Net cash used in investing activities in the six months ended June 30, 2017 amounted to $19,000, compared to $203,000 in the six months ended June 30, 2016. The decrease is due to net cash used in the acquisition of iDnext and Next-Line in 2016.

 

Net cash provided by financing activities in the six months ended June 30, 2017 was $10,000, compared to $164,000 in the six months ended June 30, 2016, due to a reduction in the Company’s proceeds from share issuance.

 

Safe Harbor Regarding Forward-Looking Statements

 

The forward-looking statements contained herein reflect management’s current views with respect to future events and financial performance.
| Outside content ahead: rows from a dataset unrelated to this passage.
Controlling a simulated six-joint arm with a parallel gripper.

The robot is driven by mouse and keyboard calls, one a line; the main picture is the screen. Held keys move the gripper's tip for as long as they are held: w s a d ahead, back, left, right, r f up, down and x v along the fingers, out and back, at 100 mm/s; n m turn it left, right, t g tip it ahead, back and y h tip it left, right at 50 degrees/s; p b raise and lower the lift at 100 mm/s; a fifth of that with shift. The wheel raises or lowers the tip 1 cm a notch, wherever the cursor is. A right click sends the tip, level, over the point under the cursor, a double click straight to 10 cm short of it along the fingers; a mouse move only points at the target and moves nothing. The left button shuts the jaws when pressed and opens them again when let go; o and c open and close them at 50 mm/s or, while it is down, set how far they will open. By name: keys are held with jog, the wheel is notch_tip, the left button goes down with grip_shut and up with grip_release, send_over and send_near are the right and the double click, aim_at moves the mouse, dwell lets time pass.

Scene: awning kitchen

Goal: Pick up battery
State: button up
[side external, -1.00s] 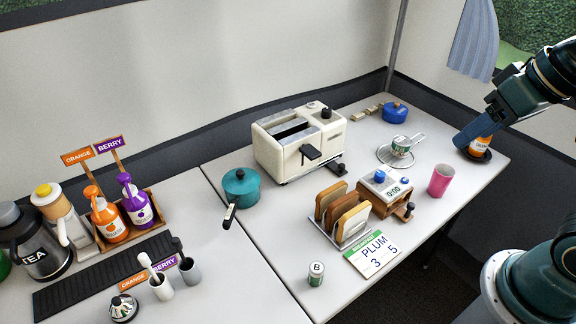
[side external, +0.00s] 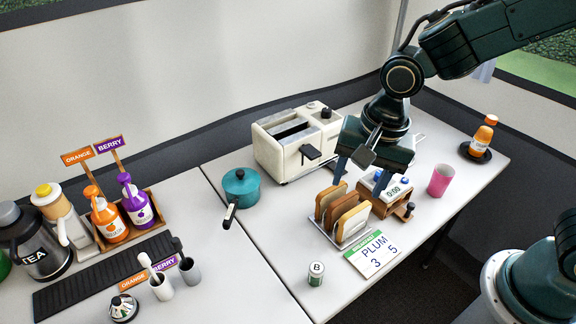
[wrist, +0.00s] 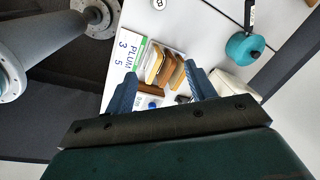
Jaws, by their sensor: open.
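No thing is plainly marked as a battery. A small upright cylinder with a green and white side and a letter B on top (side external: 316,273) stands near the table's front edge in the side view; I cannot tell if it is the battery. A round white top, likely the same cylinder, shows at the top edge of the wrist view (wrist: 158,4). My gripper (side external: 361,178) is open and empty, pointing down above the toast rack and timer, apart from the cylinder. Its two blue fingers also show in the wrist view (wrist: 160,73), with bread slices between and beyond them.
A toast rack with bread (side external: 344,215), a wooden timer box (side external: 377,198) and a PLUM card (side external: 374,254) lie around my gripper. A cream toaster (side external: 283,150) and teal pot (side external: 241,186) stand left. A pink cup (side external: 440,180) stands right. Table around the cylinder is clear.

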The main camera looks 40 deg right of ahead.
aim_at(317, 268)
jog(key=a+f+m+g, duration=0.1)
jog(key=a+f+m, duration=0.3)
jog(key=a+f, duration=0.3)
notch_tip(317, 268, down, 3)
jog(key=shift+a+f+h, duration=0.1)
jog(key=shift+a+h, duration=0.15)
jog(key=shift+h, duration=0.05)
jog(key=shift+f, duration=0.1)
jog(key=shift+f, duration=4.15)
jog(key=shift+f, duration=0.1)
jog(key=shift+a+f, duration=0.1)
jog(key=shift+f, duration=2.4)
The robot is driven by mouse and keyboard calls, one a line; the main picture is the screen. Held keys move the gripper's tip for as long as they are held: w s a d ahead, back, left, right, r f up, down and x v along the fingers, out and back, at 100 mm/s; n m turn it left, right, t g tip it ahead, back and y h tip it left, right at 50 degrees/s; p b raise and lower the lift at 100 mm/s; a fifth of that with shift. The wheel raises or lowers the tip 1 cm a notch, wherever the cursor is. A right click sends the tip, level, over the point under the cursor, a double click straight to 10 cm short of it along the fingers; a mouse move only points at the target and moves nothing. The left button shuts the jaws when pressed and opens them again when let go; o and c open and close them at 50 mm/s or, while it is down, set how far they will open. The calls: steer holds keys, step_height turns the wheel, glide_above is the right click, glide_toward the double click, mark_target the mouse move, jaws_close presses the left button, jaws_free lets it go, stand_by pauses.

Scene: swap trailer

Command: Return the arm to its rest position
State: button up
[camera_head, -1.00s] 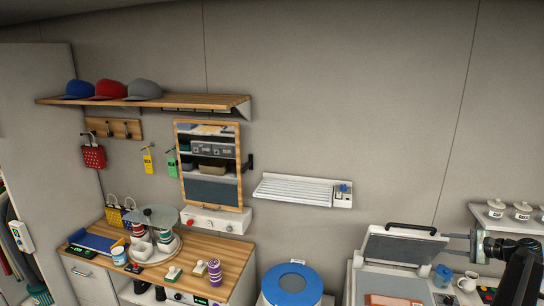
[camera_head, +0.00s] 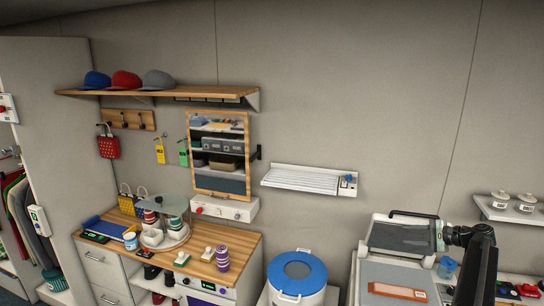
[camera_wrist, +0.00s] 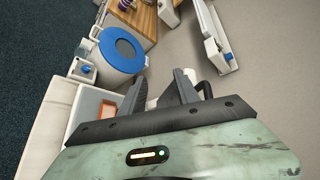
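My gripper (camera_head: 441,236) shows at the right in the head view, at the end of my dark arm, beside the raised lid of a press (camera_head: 400,235). Whether it touches the lid cannot be told. In the wrist view, my gripper (camera_wrist: 160,85) has its two dark fingers apart, with a pale thing visible in the gap beyond them. No held object shows between them.
A white bin with a blue lid (camera_head: 298,270) stands left of the press. A wooden counter (camera_head: 235,245) carries a carousel and small items. A wall rack (camera_head: 300,179) and a jar shelf (camera_head: 515,215) are on the wall.

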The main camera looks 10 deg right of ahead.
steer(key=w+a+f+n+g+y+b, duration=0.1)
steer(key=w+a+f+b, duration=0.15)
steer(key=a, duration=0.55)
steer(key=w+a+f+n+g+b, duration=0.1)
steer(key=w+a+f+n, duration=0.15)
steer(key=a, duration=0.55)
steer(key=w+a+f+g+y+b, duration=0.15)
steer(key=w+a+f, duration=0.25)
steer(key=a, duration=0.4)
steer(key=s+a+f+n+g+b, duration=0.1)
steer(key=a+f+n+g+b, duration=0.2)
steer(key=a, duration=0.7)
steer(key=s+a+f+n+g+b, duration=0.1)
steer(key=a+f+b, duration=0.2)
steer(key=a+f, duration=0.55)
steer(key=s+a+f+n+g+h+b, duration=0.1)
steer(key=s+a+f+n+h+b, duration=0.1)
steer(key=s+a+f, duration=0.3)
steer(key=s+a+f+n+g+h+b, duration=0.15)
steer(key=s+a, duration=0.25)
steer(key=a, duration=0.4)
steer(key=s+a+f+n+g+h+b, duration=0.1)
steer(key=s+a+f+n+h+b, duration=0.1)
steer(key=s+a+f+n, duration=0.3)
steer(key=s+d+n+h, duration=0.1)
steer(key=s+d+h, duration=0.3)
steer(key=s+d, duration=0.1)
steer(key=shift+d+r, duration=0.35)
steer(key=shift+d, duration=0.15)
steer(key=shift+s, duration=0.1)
These forward-looking statements are subject to certain risks and uncertainties that could cause the actual results to differ materially from those in the forward-looking statements, all of which are difficult to predict and many of which are beyond the control of BOS.  These risk factors and uncertainties include, amongst others, the dependency of sales being generated from one or few major customers, the uncertainty of BOS being able to maintain current gross profit margins, inability to keep up or ahead of technology and to succeed in a highly competitive industry, inability to maintain marketing and distribution arrangements and to expand our overseas markets, uncertainty with respect to the prospects of legal claims against BOS, the effect of exchange rate fluctuations, general worldwide economic conditions and continued availability of financing for working capital purposes and to refinance outstanding indebtedness; and additional risks and uncertainties detailed in BOS’s periodic reports and registration statements filed with the U.S. Securities Exchange Commission. BOS undertakes no obligation to publicly update or revise any such forward-looking statements to reflect any change in its expectations or in events, conditions or circumstances on which any such statements may be based, or that may affect the likelihood that actual results will differ from those set forth in the forward-looking statements.